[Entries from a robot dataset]
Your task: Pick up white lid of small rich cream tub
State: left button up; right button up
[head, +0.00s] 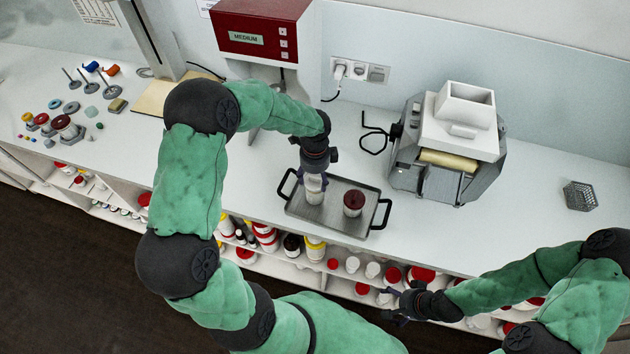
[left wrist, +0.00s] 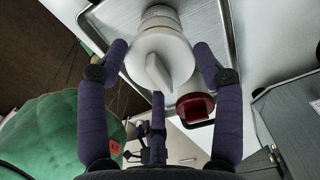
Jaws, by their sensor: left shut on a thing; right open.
...
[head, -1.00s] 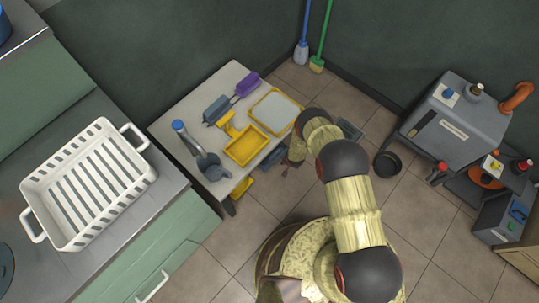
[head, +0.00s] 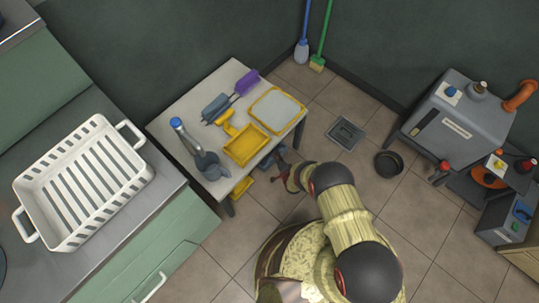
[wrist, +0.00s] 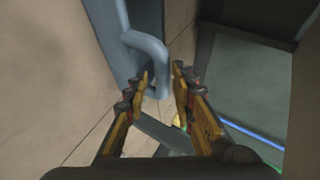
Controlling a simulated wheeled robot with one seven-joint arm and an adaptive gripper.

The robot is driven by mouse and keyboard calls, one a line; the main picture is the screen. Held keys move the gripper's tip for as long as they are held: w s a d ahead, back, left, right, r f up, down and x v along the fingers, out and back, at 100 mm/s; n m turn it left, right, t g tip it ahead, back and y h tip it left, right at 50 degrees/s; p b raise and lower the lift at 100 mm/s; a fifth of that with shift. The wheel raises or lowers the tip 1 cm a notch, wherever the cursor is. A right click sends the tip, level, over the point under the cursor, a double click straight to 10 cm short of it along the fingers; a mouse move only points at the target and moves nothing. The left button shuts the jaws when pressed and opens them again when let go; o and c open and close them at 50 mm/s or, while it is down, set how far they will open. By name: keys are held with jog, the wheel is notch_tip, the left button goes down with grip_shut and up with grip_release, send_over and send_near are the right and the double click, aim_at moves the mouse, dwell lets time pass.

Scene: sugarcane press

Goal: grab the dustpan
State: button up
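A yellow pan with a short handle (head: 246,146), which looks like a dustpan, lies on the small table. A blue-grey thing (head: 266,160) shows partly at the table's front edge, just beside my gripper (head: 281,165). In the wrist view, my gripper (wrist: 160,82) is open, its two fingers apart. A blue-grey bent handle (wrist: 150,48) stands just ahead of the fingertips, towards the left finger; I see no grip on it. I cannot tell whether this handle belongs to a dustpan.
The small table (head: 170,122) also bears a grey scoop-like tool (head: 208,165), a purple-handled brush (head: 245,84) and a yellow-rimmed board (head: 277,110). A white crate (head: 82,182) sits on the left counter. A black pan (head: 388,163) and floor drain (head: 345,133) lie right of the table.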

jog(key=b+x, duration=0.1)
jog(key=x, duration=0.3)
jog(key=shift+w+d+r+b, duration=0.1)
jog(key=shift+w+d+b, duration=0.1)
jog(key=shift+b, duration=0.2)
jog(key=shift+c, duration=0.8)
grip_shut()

What is asked » Skip all pictures and retype only the stretch from the line that holds "State: left button up; right button up" through the line that holds "Jaws, by their", exactly as written.

Solution to this exercise »
State: left button up; right button up
[head, +0.00s] 
[left wrist, +0.00s] 
Jaws, by their sensor: left shut on a thing; right open.

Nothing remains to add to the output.